__TASK GOAL__
Provide only the number of lines in the data below that contain the string "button".

__SOURCE EXCERPT__
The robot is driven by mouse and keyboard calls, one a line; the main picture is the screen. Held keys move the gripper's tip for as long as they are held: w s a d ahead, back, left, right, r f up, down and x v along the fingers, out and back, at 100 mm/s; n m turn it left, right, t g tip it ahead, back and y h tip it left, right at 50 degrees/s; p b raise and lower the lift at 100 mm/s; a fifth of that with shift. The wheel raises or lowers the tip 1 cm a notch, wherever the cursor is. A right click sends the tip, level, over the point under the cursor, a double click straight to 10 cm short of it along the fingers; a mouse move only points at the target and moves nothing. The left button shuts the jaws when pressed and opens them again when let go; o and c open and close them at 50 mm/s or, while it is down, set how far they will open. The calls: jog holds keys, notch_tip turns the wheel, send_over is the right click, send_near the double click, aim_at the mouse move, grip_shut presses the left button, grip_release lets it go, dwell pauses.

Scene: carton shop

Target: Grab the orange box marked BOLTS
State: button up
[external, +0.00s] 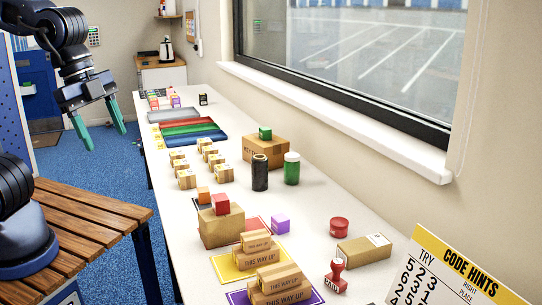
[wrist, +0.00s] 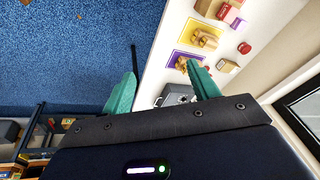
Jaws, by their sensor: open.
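A small orange box (external: 203,195) sits on the white counter, just behind a brown carton (external: 221,230) with a red box (external: 220,204) on top. I cannot read any BOLTS marking on it. Small coloured boxes (external: 153,102) at the far end are too small to tell apart. My gripper (external: 103,135) is open and empty, in the air left of the counter, well apart from the orange box. In the wrist view my gripper (wrist: 161,70) shows its green fingers spread, with blue floor and the counter edge below; I cannot make out the orange box there.
Several small cartons (external: 186,179), a black jar (external: 260,172), a green jar (external: 291,168) and a larger carton (external: 262,150) crowd the counter (external: 232,120). A slatted wooden table (external: 84,220) is at the left. The window wall bounds the right.

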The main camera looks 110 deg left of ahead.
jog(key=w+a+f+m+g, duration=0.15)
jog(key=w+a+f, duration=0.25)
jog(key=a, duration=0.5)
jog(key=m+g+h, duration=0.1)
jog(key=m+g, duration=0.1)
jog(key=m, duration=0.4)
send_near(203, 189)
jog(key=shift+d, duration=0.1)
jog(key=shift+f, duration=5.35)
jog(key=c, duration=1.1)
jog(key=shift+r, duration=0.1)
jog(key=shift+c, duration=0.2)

__COMPLETED EXERCISE__
2